[Recorded robot episodes]
────────────────────────────────────────

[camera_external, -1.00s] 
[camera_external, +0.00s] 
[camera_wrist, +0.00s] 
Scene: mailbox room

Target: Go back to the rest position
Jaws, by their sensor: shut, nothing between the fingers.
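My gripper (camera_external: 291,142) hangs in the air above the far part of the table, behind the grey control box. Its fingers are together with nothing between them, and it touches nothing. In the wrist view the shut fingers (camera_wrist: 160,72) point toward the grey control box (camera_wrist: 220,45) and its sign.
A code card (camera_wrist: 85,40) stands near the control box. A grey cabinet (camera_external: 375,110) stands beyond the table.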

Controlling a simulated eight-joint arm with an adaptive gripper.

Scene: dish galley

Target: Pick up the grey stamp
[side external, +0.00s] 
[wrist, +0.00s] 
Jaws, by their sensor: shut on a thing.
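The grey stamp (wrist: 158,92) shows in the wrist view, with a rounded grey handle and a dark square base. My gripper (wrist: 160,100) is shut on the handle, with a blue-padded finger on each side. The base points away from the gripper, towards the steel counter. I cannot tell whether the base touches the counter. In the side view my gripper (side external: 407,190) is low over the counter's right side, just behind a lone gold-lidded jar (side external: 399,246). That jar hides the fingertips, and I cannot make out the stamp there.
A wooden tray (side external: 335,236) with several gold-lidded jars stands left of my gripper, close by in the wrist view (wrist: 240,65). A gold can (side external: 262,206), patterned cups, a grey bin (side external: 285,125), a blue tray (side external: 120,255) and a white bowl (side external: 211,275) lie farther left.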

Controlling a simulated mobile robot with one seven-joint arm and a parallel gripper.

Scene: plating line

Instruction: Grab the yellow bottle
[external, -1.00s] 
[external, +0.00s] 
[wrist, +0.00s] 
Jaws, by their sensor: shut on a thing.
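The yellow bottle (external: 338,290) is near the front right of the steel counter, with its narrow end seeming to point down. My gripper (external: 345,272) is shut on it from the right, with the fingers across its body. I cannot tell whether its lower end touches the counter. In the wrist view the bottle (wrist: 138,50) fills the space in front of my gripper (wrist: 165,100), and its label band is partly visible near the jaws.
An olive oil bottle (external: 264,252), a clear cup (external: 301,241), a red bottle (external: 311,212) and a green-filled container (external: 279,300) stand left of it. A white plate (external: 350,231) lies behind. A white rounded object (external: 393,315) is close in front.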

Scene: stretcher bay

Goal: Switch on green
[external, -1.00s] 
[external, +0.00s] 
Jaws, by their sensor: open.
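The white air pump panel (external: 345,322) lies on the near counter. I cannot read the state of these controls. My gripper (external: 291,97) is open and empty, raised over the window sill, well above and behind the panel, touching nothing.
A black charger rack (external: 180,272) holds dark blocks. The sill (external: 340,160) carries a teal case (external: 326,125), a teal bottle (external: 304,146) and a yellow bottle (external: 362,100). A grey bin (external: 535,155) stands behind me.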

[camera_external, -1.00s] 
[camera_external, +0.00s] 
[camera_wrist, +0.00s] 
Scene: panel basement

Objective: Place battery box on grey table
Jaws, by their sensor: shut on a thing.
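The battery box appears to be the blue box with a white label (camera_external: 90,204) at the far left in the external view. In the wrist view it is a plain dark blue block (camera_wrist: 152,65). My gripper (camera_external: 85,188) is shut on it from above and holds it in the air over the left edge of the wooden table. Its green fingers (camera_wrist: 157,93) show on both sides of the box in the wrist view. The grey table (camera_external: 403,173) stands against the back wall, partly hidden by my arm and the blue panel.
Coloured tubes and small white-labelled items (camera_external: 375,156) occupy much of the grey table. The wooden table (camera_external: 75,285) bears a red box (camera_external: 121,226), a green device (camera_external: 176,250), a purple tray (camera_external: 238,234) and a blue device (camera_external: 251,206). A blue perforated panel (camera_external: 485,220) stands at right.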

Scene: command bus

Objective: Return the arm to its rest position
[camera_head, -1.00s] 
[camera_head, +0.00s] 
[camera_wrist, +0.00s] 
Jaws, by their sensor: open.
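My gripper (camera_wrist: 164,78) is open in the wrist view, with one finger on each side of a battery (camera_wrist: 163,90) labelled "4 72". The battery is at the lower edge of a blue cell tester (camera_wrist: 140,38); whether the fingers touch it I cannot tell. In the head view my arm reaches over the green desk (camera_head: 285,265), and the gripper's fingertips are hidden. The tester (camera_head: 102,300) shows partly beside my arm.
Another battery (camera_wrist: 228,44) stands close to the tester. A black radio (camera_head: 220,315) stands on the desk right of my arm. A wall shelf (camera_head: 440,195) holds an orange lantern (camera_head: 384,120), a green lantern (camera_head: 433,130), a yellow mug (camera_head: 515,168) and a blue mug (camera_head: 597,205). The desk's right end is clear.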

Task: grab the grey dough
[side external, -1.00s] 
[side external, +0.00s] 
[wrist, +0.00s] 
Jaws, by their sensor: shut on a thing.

────────────────────────────────────────

• [OBJECTIVE] For the data above, state how many lines contain "Scene"; the number is the whole answer.

• [SOLUTION TO THE PROBLEM] 6